I think you already know the answer to that question. Discipline is not an important feature of progressive parental theory.

Dan said...

Dan, could you provide a link for Obama sending stimulus money to tax cheats? Thanks.
-Dan

DJP said...

There's a link in the article, Dan. Click the hypertext.

Dan said...

Thanks, don't know why I didn't see it before.

DJP said...

Not your fault, Dan; somehow the link had dropped off. I restored it.

Susan said...

Well, Sir Aaron, I guess what I was thinking was how far these parents will go (as if they haven't gone far enough!). For example, suppose their children started to beat up each other. One would think that even these parents would break up the fight and pursue some sort of disciplinary action (if not for the children, then for their own peace and quiet in the household!).

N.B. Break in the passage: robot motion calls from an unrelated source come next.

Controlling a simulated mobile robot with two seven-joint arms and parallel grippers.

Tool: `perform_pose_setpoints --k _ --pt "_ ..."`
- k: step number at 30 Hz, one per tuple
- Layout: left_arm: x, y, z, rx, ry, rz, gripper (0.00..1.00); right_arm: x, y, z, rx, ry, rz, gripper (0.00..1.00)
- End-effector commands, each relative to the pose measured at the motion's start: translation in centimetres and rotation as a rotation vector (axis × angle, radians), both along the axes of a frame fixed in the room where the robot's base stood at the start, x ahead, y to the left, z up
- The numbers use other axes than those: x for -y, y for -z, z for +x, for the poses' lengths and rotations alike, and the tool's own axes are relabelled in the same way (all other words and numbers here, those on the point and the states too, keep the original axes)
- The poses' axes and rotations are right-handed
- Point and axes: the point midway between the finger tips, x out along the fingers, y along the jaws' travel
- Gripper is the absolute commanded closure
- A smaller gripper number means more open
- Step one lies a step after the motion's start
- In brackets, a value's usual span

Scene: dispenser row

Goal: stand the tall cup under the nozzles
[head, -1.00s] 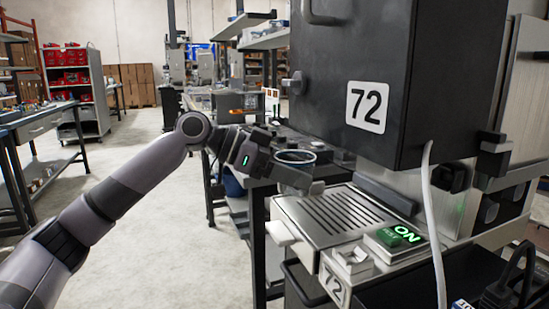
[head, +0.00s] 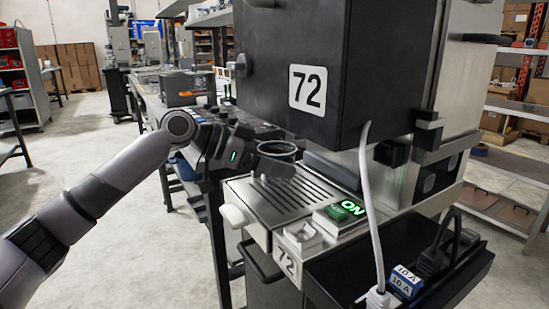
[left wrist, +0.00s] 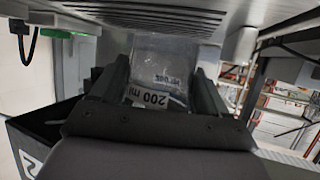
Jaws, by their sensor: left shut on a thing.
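The tall cup (head: 277,148) is clear with a dark rim. It shows in the left wrist view (left wrist: 160,68) with a "200 ml" marking. My left gripper (head: 262,165) is shut on it, one finger on each side. In the head view the cup appears upright at the back left of the slotted drip tray (head: 278,197), beside the black housing marked 72 (head: 305,50). The nozzles are not visible, hidden by the housing. My right gripper is not in view.
A lit green ON switch (head: 343,211) sits at the tray's front right. A white cable (head: 368,200) hangs in front of the machine. A black box with plugs (head: 405,265) is at lower right. The drip tray's slotted front is clear.

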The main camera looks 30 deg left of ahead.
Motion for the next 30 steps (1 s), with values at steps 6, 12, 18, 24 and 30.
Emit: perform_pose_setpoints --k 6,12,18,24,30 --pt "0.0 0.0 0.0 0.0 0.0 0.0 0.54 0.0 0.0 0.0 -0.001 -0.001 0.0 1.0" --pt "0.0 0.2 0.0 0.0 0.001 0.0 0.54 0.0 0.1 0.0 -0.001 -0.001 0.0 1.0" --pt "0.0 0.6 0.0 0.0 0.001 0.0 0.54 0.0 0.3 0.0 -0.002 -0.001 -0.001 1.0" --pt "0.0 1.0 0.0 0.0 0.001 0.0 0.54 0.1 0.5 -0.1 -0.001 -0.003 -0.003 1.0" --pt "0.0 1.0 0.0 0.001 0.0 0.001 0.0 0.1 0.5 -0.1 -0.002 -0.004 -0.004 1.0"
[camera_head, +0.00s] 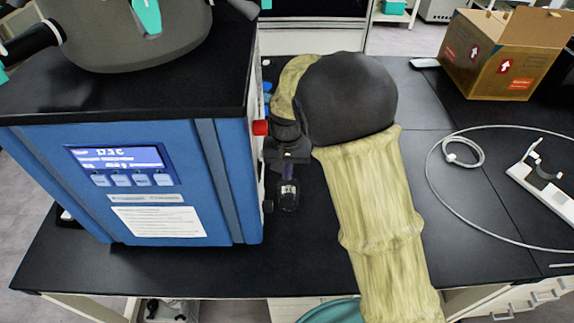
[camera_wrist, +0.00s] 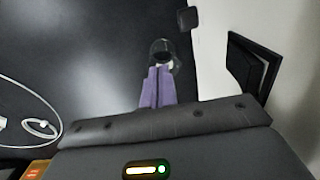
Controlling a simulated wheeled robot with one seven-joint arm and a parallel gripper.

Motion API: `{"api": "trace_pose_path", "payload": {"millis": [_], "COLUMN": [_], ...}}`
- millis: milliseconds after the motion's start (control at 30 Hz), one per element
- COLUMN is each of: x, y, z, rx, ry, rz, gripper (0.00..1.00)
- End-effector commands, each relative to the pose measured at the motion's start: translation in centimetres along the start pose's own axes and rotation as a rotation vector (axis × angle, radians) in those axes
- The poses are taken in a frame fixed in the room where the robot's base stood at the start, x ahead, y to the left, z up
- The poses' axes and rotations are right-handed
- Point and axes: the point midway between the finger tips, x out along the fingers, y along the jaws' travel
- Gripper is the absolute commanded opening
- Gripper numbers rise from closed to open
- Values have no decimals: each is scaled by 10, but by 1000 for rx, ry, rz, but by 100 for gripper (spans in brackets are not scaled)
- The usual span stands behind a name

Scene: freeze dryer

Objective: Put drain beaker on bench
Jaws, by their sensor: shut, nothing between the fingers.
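The drain beaker appears to be the small, dark, see-through vessel (camera_head: 288,198) on the black bench (camera_head: 200,270), close to the right side of the blue freeze dryer (camera_head: 225,180). In the wrist view, a dark rounded shape (camera_wrist: 161,47) just beyond the fingertips seems to be the same beaker. My gripper (camera_head: 287,180) points down over it, with its purple fingers shut together and empty. The fingers also show in the wrist view (camera_wrist: 158,78). Whether the fingertips touch the beaker cannot be told. My arm hides part of the bench behind.
A red knob (camera_head: 260,128) sticks out of the dryer's right side, close to my gripper. A cardboard box (camera_head: 490,60), a looped white cable (camera_head: 432,185) and a white device (camera_head: 545,180) lie at right. The bench front is mostly clear.

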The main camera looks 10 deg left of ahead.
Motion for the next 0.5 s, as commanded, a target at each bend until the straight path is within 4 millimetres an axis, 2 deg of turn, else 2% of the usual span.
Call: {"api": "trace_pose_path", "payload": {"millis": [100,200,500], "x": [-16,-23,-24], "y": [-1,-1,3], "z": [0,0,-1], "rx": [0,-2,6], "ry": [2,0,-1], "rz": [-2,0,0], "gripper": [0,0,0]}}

Would they be foolish enough to let the kids keep fighting and say, "Oh, leave them alone--they're just exploring social interactions"? Would they be that progressive?? Or would they discipline their kids because they only want to make a statement about gender issues and not anything else? Obviously they don't think of raising children properly in their own gender is a moral issue.

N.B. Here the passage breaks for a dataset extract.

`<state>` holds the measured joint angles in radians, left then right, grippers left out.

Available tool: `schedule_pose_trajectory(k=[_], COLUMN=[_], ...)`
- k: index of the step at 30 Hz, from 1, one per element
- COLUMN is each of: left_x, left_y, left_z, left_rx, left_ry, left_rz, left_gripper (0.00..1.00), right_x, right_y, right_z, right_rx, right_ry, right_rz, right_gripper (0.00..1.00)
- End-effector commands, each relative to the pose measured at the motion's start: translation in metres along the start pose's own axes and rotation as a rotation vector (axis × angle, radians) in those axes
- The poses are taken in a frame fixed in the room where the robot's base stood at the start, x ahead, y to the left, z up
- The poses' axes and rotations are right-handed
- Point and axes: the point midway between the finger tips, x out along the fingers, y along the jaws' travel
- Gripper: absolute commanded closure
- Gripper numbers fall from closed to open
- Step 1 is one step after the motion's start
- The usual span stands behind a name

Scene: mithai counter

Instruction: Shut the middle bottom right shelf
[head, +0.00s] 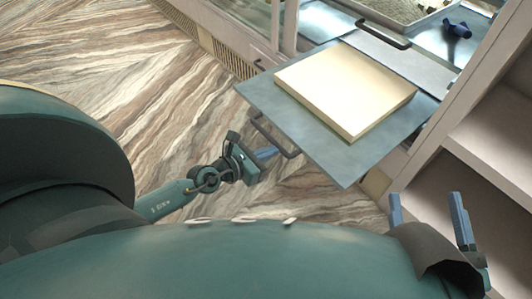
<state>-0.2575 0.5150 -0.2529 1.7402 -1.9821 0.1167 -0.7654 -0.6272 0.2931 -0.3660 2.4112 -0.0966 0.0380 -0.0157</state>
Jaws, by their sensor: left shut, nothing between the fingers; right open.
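A blue-grey metal shelf (258,95) is pulled out of the counter in the head view, with a dark bar handle (274,139) on its near left edge. A thick cream slab (345,85) lies flat on it. My left gripper (268,153) is shut and empty, with its blue fingertips right beside the handle; I cannot tell whether they touch it. My right gripper (426,200) is open and empty at the lower right, in front of the cabinet's open compartments and apart from the shelf. The shelf's inner end is partly hidden by the counter frame.
A second dark handle (384,35) and a tray (400,8) show behind the slab, with a small dark blue object (456,29) to the right. Open cabinet compartments (490,145) stand at the right. The marbled floor (90,60) at left is clear.

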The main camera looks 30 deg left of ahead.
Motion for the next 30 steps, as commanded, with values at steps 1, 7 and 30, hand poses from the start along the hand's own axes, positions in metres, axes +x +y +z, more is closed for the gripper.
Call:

(All I can say is that the more I think about this, the more confused I get, so if I don't make any sense, I apologize.) :/

Susan said...

(Sorry--that's "as a moral issue".)

Word verification: glogical
Definition: State of mind when the mind is a glob (kind of like these parents', perhaps?)

lee n. field said...

>Here's something better than that: Calvin's Institutes on Kindle for $0.89 (h-t Challies).

Eh? Amazon, he say "Format: Kindle Edition
File Size: 2395 KB
Print Length: 62 pages". The blurb says it's full text, the first reviewer says it's an abridgment.